Understanding Operational Constraints
In most companies, customer service and engaging customers is a priority. But operational constraints can limit the ability to deliver perfect service to every customer every day. Businesses have to decide whether operational efficiency or delighting and engaging customer segments is their business model and strategic priority.
For many years, McDonald’s did not like to sell burgers with custom-ordered ingredients. Their business model was to sell burgers only one way for operational efficiency. You ordered an item and it came the same way every time. McDonald’s owned the consistent burger experience. Then, Burger King introduced their “Have It Your Way” campaign and the options when ordering a burger changed across the country.
Today, there is a broad choice of hamburger toppings in restaurants across the country. But restaurants have to choose how many ingredients to stock and offer within their business model and go-to-market strategy. While McDonald’s has expanded their menu and you can now custom order a burger, their choice of hamburger toppings remains limited. Chains like Red Robin and Smashburger, along with many regional restaurants, offer more gourmet eating experiences. The launch of Five Guys excited many burger fans by improving fast food burger meat quality. But while these restaurants may offer a better eating experience, they cannot deliver it as fast or as cheap as McDonald’s. Each fills a market need.
Limited Choice Is Not the only Barrier to Delighting and Engaging Customers
So, more choice alone is not the answer. Understanding who your target customer is, researching what they want, and working diligently to deliver that value is. McDonald’s and Red Robin satisfy different needs for convenience, pricing, menu options, and eating experience.
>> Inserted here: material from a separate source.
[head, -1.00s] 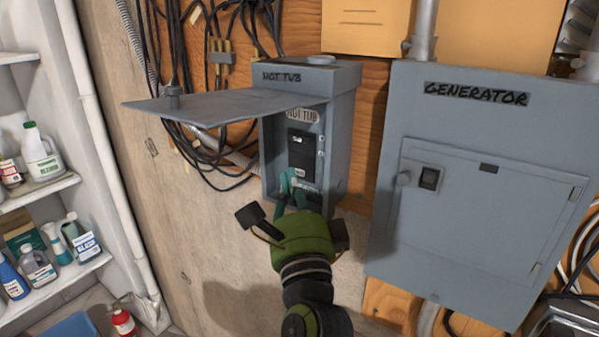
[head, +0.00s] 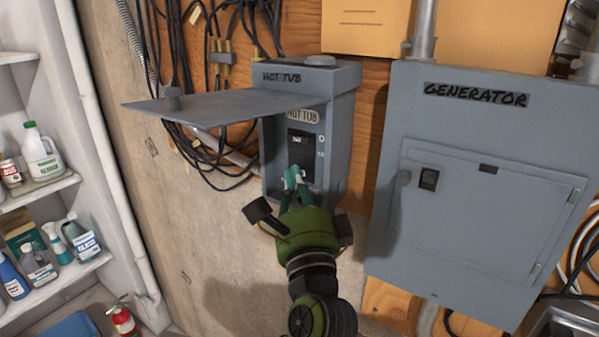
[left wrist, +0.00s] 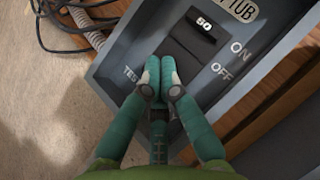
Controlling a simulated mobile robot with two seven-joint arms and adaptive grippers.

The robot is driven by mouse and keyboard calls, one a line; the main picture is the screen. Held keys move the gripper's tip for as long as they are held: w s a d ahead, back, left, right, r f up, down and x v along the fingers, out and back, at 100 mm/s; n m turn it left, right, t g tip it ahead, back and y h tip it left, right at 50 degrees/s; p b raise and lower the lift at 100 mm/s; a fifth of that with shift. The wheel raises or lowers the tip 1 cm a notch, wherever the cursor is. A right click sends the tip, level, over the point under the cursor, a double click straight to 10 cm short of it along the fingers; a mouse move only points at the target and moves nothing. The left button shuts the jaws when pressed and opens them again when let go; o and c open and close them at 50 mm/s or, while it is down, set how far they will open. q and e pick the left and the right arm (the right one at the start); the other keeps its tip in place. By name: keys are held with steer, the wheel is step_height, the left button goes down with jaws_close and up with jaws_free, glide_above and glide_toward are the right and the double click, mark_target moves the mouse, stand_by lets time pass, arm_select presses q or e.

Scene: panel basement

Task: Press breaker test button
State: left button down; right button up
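The grey hot tub breaker box (head: 340,125) is on the wall with its lid (head: 225,108) swung up. Inside is a black breaker (head: 301,147); the left wrist view shows its switch (left wrist: 202,25) marked 50, with ON and OFF labels. A TEST label (left wrist: 131,76) is beside the fingers; the test button itself is hidden behind them or cannot be made out. My left gripper (head: 293,177) is inside the box at the breaker's lower part. In the left wrist view its fingertips (left wrist: 159,78) are together, with nothing seen between them. My right gripper is not in view.
A grey generator panel (head: 480,150) is to the right, its door closed. Black cables (head: 215,150) hang left of the box. White shelves with bottles (head: 42,152) are at the far left. Bare wall is below the box.

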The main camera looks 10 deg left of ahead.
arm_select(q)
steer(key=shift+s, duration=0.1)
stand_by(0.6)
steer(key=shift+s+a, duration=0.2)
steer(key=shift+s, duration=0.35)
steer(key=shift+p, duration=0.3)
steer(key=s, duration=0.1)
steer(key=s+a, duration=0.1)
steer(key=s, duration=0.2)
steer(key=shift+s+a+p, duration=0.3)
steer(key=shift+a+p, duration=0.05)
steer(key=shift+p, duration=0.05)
Some weeks these restaurants serve very different customers. Some weeks the same person has different needs and may be delighted to buy at both.
Success often starts with the decision not to make every single customer happy but to ensure your most important customers are consistently delighted.
Removing Barriers to Delight Your Customers
Here are five leading barriers that prevent you from delighting more customers:
- Not defining who your target customers are.
- Not understanding what your target customers want or need.
- Customers are unable to tell you what they want.
- Not being able to deliver your customers what they want or need.
- Choosing not to offer what they want or need.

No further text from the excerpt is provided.